Place your bottom layer on your cake serving plate. I got this cute little cake pedestal the last time I went to IKEA. I used to have a cake plate but didn't have room in my old kitchen for it. Now that I have room I decided it was time to have my cake plate again. Anyway, I also put a dab of frosting under that first layer, so when I frosted the cake it wouldn't slide all around. I put a little cloth-y thing under my pedestal so that I could turn it around easily and also to make sure I didn't scratch up my countertop. It's way easier to turn the cake around for frosting all around. You can also put your plate on a lazy susan if you want - I've done that before and it works great.
Then you'll frost the top (only) of the bottom layer with yellow frosting.
Then the next layer,
And so on.
You'll only need enough yellow frosting for the 3 bottom layers, since the top layer will be frosted with blue.
Next you'll frost the rest of the cake!

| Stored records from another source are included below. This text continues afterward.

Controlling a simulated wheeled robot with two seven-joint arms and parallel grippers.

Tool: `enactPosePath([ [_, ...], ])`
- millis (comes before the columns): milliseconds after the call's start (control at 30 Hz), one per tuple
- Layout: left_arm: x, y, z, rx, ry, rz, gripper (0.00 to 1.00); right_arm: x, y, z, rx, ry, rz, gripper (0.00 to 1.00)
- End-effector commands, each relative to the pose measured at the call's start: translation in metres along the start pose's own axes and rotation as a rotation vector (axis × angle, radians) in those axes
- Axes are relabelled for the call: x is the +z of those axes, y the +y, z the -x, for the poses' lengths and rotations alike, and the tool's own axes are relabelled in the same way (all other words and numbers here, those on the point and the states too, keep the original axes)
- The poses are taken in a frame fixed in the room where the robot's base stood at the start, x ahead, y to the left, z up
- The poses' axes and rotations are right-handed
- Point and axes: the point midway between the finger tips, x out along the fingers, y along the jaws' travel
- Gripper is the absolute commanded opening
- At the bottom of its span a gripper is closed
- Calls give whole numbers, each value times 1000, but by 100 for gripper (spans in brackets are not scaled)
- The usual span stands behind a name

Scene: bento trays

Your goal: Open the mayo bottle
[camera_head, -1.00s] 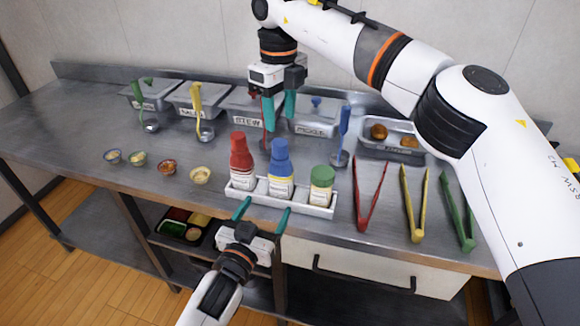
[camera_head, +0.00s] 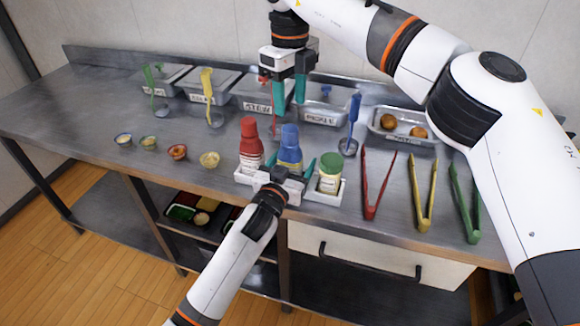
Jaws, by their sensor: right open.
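A white holder (camera_head: 325,197) at the table's front edge carries a red bottle (camera_head: 250,140), a blue-capped bottle (camera_head: 290,142) and a short green-capped jar (camera_head: 330,172). I cannot read their labels, so I cannot tell which is the mayo. My left gripper (camera_head: 289,163) comes from the front, low, with its teal fingers apart on either side of the blue-capped bottle; its body hides the bottle's lower part. My right gripper (camera_head: 289,102) points down, open and empty, above and behind the blue-capped bottle.
Steel containers with ladles stand along the back, including a stew container (camera_head: 257,97). Small bowls (camera_head: 178,152) sit left of the holder. Red tongs (camera_head: 376,182), yellow tongs (camera_head: 423,192) and green tongs (camera_head: 465,202) lie to the right.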

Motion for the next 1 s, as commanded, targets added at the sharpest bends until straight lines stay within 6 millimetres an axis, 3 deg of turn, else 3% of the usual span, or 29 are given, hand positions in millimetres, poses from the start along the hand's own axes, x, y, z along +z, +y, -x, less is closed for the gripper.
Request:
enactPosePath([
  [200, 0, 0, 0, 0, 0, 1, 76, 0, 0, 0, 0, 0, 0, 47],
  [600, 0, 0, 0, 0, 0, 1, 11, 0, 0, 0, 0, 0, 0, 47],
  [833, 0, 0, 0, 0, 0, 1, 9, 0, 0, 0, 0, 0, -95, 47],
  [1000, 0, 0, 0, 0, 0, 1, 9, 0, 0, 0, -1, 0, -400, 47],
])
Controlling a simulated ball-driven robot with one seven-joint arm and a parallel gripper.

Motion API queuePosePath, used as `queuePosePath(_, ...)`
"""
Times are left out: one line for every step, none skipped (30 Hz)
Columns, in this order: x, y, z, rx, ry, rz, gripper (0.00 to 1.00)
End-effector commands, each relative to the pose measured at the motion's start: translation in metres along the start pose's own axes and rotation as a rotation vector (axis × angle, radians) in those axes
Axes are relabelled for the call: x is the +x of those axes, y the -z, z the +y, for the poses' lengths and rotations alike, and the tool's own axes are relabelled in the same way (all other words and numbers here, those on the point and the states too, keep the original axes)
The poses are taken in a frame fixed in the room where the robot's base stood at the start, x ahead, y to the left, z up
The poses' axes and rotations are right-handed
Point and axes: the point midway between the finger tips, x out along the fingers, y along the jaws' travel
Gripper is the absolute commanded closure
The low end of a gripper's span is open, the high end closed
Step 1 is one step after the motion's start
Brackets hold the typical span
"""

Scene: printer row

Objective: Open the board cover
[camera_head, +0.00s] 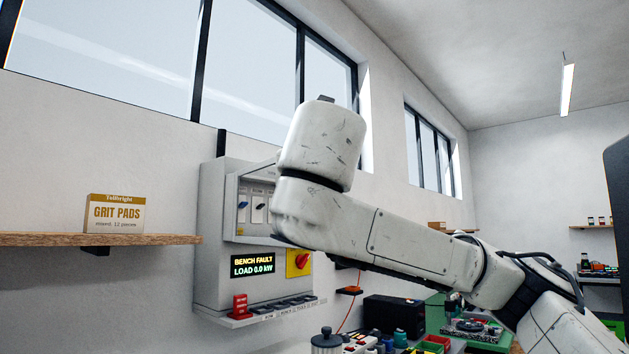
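The grey electrical board (212,240) is mounted on the wall at centre left. Its cover (232,208) is at the upper part, with a frame around a row of switches (242,205). My white arm crosses in front of the board from the lower right and hides the right part of the cover. My gripper is not visible; the arm's end is turned away behind its own links. Whether the cover is shut or ajar I cannot tell.
A display (252,265) reads BENCH FAULT, LOAD 0.0 kW. Beside it is a red rotary switch (301,261) on yellow. A red tag-like object (240,306) stands on the board's lower ledge. A shelf (100,239) holds a grit pads box (115,213). A cluttered bench lies lower right.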

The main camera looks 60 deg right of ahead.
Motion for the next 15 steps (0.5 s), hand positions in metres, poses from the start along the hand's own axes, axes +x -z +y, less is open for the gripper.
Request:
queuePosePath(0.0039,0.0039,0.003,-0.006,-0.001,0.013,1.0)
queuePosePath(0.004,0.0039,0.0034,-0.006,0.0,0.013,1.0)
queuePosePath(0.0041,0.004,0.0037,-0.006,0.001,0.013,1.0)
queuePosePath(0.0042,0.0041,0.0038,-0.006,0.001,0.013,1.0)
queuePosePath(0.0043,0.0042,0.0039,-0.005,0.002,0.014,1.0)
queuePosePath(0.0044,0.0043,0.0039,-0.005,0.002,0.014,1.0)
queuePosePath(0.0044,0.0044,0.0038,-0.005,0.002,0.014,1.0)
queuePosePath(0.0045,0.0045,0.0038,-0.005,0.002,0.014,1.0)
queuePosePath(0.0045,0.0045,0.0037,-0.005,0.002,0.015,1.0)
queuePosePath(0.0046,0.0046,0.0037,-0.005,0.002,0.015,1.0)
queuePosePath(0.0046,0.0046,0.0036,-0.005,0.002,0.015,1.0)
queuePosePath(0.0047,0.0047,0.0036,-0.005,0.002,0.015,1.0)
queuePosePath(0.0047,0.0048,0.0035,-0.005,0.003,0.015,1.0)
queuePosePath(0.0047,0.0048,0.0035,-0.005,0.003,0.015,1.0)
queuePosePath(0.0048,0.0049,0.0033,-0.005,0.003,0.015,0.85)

It can be messy, but put a big glob on and start spreading. Do the top first, then the sides, then you'll smooth out the top again. You can glob some into the uneven places so the cake will look nice and even and smooth. You'd never know that my two bottom layers didn't turn out of the pans very nicely.
After the frosting is done, you can clean up the serving plate with paper towels (or whatever tool you want to use). Next comes the clouds - just spread some blobs of white frosting so that they look like clouds. I wasn't sure how mine would turn out, but I think they ended up looking fairly good. Any shape of clouds will do.
|Silly Birthday Girl.|
That's it. I left the cover off of the cake pedestal until after we cut the cake, since it would have touched the top layer and messed up my clouds. When we cut the cake to serve it, it was super moist and yummy. Layer cakes are slightly time-consuming, but are really simple to put together, so don't let yourself be overwhelmed by the prospect.